Begin today’s excursion with a visit to the Sultan’s Palace, which is also known as the Kraton. The innermost group of buildings (where the sultan still resides) were built in 1755. As you pass through the Palace, be sure to note the ornate reception halls as well as the large Pendopos (open-air pavilion built on columns) that was erected specifically so that the sovereign could listen to private performances of gamelan (traditional ensemble) music.
Other points of note include the museum-like room containing the desk at which the ninth sultan planned the overthrow of the Dutch colonialists and the ornate ‘his’ and ‘hers’ entrances that are decorated with huge male and female dragons.
Located within the grounds of the Kraton, the Taman Sari, often referred to by its old Dutch name of Waterkasteel (Water Castle), was designed in the mid-18th century as a royal pleasure park for the first Sultanate of Yogyakarta and his entourage/harem. It is said that the sultan would sit in the tower overlooking the now restored central bathing complex watching the goings-on below while being entertained by his wives.
The final stop this morning is the city district of Kota Gede. Famed for its silver crafting, there will be time to witness a demonstration of this ancient skill at a local workshop as well as delve into the backstreets of this historic neighborhood where more craft showrooms and interesting buildings await.
Phoenix Hotel Yogyakarta – Phoenix Executive
Day six: Merry Christmas! and now we are up to speed. There are so many stories to tell but by the time we get back to the hotel it is late and we are spent. That, and we’re getting maybe 5 hours of sleep a night but completely energized by the new world we’re exploring here.

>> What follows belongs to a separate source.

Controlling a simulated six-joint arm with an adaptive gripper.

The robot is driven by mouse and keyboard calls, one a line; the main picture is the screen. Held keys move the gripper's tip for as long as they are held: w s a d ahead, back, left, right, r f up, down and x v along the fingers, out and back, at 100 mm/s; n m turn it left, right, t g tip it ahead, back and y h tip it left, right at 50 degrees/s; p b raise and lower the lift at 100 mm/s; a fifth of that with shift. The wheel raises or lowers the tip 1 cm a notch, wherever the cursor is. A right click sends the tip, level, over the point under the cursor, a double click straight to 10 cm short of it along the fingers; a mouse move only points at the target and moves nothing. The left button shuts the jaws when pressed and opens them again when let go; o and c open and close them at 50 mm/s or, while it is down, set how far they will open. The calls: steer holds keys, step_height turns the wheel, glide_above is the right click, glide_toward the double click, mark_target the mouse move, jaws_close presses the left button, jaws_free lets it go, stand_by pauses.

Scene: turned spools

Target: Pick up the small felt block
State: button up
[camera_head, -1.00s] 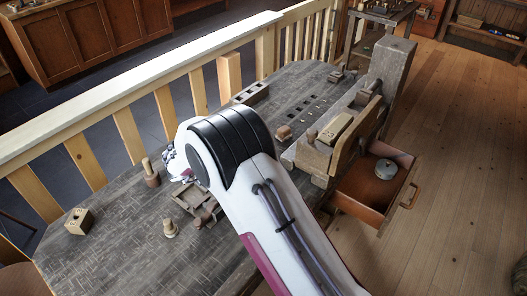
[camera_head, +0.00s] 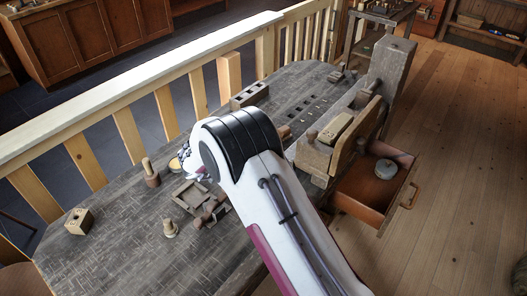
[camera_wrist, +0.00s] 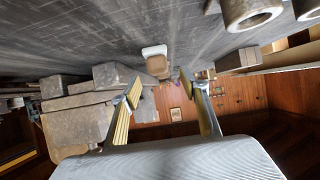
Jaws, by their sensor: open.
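A small brown block with a pale face, which looks like the felt block (camera_wrist: 158,62), lies on the table surface in the wrist view, beyond the fingertips and roughly between them. In the head view what looks like the same block (camera_head: 285,131) shows only in part beside my arm. My gripper (camera_wrist: 160,90) is open, with nothing between its fingers, apart from the block.
A heavy wooden fixture (camera_head: 318,155) stands right of the block, above an open drawer (camera_head: 357,200). A box with holes (camera_head: 249,95) stands behind. The front left is largely clear.

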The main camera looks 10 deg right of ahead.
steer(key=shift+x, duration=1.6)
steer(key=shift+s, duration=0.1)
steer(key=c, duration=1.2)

One last story and then we are off to explore again. We went to Mass today. We made a pact last night that if the service was blown up, at least we would be instantly canonized as saints. St Michael the 986th would be the patron saint of sunburns, and St Linda the first would be the patron saint of psychosomatic allergies. Needless to say, we attended Mass (soooooo many stories to tell about that to follow) and were not blown up. And so alas, we were left here to earn our wings otherwise.